I also started thinking about the ways in which Jimerson’s ideas seem to be rooted in relatively recent developments in historical scholarship. The historians who pioneered the "new social history" -- "history from the bottom up" -- in the 1970s and 1980s began scouring records created by elites for information about the lives and perspectives of non-elite people: slaves, laborers, women of all classes, and racial, ethnic, and religious minorities. Barbara Hanawalt’s superb The Ties that Bound: Peasant Families in Medieval England, which mines records of royal inquiries into unnatural deaths for evidence of everyday peasant life, is a superb example of this sort of reading against the grain: Hanawalt was able to reconstruct how these largely illiterate men and women bathed and washed their clothes (yes, they did these things!), cared for children and the elderly, attempted to regulate sexual relationships and negotiate internal social hierarchies, distributed food and other essential resources, and grew crops, tended animals, and produced various necessities of life. Charles Joyner’s Down by the Riverside: A South Carolina Slave Community, which draws upon plantation owners’ diaries and records in addition to oral histories of and narratives written by former slaves, is another stellar example.

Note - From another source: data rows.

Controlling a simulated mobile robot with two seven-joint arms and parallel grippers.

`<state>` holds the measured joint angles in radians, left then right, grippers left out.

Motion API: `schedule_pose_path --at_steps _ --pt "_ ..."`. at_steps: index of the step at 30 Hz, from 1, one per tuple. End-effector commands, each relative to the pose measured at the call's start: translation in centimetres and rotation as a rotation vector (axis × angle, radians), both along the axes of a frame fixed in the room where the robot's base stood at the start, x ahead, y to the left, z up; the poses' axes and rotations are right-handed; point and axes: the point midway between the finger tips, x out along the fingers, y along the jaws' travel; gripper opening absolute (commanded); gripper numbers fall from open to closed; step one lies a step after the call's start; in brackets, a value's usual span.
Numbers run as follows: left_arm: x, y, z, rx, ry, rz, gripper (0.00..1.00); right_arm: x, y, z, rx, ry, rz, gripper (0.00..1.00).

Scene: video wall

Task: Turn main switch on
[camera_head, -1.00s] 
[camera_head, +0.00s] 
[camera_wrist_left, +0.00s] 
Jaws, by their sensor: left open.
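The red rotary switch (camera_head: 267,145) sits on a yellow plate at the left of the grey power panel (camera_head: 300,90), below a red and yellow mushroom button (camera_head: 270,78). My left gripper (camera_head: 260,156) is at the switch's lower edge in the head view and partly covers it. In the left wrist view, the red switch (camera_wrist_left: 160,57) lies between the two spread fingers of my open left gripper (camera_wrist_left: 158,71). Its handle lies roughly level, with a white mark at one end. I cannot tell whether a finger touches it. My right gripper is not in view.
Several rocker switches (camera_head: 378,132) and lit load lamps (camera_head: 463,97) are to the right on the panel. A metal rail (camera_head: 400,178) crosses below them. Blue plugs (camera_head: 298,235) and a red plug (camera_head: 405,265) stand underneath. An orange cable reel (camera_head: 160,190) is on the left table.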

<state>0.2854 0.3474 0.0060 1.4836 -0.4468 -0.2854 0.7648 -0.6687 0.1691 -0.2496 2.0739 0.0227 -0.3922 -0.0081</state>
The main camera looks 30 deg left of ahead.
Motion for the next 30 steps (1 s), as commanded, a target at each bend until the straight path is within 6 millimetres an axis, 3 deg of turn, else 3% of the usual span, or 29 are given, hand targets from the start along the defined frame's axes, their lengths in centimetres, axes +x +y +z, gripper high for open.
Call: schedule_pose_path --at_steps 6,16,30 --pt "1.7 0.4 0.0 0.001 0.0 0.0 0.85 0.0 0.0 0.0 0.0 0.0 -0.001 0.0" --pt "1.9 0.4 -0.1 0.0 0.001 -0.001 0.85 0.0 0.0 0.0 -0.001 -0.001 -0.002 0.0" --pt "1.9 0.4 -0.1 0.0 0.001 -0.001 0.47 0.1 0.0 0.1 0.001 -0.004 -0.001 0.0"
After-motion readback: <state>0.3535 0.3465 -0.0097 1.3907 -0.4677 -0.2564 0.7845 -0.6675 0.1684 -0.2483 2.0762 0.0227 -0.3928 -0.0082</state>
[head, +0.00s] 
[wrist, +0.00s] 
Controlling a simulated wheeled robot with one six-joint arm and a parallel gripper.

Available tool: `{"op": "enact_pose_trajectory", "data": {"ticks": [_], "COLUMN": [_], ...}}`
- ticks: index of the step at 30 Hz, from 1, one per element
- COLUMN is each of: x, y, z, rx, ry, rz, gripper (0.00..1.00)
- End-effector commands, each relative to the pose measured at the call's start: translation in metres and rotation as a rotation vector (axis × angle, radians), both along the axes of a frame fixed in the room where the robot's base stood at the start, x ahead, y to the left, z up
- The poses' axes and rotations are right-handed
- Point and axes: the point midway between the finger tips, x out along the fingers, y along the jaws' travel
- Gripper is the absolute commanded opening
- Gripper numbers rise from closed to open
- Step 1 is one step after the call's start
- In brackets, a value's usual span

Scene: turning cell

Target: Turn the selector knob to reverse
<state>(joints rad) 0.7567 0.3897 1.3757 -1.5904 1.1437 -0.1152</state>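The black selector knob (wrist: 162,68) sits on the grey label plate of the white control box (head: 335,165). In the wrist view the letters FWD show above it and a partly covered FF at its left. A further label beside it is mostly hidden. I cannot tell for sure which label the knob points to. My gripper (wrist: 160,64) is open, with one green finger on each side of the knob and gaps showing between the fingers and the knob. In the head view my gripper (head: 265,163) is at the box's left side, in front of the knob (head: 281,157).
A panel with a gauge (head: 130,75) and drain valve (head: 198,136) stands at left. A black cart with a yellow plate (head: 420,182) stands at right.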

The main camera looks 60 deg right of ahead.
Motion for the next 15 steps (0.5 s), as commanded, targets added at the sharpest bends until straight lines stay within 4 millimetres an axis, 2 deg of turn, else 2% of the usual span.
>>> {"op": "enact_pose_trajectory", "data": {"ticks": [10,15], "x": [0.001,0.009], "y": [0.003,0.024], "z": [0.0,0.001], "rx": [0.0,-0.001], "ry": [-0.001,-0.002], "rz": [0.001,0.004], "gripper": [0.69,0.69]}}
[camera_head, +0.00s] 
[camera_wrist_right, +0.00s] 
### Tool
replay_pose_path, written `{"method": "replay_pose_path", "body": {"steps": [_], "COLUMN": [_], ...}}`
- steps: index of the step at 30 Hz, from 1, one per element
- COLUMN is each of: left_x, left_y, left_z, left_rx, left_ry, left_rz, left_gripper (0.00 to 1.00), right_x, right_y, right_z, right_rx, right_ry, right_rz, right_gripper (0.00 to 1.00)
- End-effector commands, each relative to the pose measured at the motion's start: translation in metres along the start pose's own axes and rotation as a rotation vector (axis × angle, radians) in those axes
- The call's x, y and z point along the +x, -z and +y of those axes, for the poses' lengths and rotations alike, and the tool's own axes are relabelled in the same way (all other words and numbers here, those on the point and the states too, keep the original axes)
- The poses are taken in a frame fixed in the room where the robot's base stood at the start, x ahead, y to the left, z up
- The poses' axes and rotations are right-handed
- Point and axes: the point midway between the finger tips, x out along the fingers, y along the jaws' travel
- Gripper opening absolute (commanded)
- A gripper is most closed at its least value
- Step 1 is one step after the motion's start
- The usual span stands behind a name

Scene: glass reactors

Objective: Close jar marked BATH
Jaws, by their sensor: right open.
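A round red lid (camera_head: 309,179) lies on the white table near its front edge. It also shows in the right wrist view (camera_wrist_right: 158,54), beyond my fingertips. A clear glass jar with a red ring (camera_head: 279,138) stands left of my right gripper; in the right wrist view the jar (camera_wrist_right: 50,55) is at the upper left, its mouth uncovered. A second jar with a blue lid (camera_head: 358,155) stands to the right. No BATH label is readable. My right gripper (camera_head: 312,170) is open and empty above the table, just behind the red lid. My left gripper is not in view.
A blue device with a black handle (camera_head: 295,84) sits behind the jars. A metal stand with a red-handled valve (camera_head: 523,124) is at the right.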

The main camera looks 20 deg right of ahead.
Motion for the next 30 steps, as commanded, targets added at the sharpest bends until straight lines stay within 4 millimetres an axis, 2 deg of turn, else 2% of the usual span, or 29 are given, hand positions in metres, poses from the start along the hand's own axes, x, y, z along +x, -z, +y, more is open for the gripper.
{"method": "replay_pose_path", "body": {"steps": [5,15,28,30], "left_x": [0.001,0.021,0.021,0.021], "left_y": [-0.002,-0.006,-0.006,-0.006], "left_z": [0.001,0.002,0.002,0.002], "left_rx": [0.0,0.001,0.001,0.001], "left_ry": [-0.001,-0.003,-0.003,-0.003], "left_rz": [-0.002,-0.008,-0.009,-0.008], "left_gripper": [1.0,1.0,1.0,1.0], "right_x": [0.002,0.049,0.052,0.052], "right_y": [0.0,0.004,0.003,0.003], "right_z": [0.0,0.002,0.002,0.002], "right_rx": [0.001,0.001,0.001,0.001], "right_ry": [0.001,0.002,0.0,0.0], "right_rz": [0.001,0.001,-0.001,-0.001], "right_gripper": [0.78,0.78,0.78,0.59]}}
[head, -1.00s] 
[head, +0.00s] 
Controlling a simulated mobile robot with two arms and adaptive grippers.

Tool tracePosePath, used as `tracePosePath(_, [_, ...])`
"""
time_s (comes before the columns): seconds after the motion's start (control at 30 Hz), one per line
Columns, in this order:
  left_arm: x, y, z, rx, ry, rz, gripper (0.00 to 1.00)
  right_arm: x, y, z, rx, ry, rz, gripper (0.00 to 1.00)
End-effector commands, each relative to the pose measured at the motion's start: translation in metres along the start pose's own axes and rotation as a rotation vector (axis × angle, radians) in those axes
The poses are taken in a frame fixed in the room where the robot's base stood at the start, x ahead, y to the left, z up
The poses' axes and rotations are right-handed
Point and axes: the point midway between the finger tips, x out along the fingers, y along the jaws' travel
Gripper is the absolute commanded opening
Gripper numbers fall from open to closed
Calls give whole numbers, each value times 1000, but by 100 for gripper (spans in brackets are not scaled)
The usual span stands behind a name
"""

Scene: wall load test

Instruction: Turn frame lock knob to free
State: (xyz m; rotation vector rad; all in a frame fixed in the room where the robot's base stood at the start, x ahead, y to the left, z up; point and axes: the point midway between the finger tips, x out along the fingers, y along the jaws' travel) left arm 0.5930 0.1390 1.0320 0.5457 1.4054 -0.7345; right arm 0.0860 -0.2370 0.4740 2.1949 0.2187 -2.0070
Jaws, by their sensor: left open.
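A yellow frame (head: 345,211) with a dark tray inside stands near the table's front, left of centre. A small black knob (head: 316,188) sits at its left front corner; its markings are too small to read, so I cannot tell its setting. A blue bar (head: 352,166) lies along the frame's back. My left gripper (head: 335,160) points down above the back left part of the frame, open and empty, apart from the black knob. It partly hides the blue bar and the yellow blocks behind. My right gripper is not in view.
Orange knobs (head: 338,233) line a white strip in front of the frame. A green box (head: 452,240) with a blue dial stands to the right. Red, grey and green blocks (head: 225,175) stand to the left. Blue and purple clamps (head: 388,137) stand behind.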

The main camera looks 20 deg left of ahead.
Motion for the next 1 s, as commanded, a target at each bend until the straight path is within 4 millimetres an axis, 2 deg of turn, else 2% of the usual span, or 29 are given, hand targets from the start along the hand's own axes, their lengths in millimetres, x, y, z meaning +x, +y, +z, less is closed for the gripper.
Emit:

I can easily envision a scenario in which this sort of historical inquiry might be viewed as oppressive in and of itself. For example, one person whose life is partially documented in the records of government social service agencies might welcome the sort of inquiry undertaken by a social historian intent upon treating his or her subjects respectfully, but another might view it as yet another unwelcome and painful intrusion perpetuated by yet another educationally, socially, and economically privileged person. However, it strikes me that the philosophical commitments of the new social historians (e.g., belief in the inherent dignity and value of all persons, desire for a comprehensive and equitable historical record) are closely related to those of Jimerson’s justice-focused archivists. The new social history is still reshaping the archival worldview -- and, in my view, that’s a very good thing.